Your task is to transcribe the data in full.

──────────

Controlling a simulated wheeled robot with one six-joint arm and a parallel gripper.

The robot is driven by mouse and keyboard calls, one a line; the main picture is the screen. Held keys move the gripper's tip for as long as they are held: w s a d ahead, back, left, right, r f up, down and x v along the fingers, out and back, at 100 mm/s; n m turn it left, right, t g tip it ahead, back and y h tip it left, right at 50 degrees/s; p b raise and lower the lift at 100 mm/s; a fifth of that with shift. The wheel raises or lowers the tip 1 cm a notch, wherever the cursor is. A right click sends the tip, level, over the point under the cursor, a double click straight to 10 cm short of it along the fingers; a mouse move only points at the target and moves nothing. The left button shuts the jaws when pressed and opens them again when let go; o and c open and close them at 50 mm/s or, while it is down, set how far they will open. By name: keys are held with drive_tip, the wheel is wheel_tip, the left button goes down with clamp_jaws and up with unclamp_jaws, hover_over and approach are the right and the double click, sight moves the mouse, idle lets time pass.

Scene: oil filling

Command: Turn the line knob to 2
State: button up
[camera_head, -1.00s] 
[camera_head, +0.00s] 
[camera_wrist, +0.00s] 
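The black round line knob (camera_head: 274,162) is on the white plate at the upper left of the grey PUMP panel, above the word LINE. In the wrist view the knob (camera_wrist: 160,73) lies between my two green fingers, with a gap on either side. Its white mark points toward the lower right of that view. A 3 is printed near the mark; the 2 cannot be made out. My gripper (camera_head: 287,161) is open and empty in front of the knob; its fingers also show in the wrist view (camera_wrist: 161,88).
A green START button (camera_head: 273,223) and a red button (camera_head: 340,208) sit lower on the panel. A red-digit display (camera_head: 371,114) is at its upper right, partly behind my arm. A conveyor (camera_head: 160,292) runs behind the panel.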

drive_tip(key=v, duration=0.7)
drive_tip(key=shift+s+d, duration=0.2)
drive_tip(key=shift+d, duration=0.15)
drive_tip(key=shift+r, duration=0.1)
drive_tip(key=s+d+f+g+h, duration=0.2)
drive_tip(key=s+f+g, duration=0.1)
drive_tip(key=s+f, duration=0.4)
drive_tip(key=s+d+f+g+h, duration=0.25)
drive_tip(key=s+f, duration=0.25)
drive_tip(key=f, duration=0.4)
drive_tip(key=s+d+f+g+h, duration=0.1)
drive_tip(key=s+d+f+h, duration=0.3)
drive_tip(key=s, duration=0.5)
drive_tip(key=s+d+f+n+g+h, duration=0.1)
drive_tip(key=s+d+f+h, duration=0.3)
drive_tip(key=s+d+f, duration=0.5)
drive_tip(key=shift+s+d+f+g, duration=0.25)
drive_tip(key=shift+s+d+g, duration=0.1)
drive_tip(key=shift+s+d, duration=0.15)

──────────

* **The output**:
Controlling a simulated wheeled robot with one six-joint arm and a parallel gripper.

The robot is driven by mouse and keyboard calls, one a line; the main picture is the screen. Held keys move the gripper's tip for as long as they are held: w s a d ahead, back, left, right, r f up, down and x v along the fingers, out and back, at 100 mm/s; n m turn it left, right, t g tip it ahead, back and y h tip it left, right at 50 degrees/s; p b raise and lower the lift at 100 mm/s; a fifth of that with shift. The wheel raises or lowers the tip 1 cm a notch, wherever the cursor is. A right click sends the tip, level, over the point under the cursor, a double click straight to 10 cm short of it along the fingers; a mouse move only points at the target and moves nothing. The left button shuts the jaws when pressed and opens them again when let go; o and c open and close them at 50 mm/s or, while it is down, set how far they will open. By name: keys are held with drive_tip, the wheel is wheel_tip, the left button goes down with clamp_jaws and up with unclamp_jaws, hover_over and approach are the right and the double click, sight moves the mouse, idle lets time pass.

Scene: oil filling

Command: Turn the line knob to 2
State: button up
[camera_head, -1.00s] 
[camera_head, +0.00s] 
[camera_wrist, +0.00s] 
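The black round line knob (camera_head: 274,162) is on the white plate at the upper left of the grey PUMP panel, above the word LINE. In the wrist view the knob (camera_wrist: 160,73) lies between my two green fingers, with a gap on either side. Its white mark points toward the lower right of that view. A 3 is printed near the mark; the 2 cannot be made out. My gripper (camera_head: 287,161) is open and empty in front of the knob; its fingers also show in the wrist view (camera_wrist: 161,88).
A green START button (camera_head: 273,223) and a red button (camera_head: 340,208) sit lower on the panel. A red-digit display (camera_head: 371,114) is at its upper right, partly behind my arm. A conveyor (camera_head: 160,292) runs behind the panel.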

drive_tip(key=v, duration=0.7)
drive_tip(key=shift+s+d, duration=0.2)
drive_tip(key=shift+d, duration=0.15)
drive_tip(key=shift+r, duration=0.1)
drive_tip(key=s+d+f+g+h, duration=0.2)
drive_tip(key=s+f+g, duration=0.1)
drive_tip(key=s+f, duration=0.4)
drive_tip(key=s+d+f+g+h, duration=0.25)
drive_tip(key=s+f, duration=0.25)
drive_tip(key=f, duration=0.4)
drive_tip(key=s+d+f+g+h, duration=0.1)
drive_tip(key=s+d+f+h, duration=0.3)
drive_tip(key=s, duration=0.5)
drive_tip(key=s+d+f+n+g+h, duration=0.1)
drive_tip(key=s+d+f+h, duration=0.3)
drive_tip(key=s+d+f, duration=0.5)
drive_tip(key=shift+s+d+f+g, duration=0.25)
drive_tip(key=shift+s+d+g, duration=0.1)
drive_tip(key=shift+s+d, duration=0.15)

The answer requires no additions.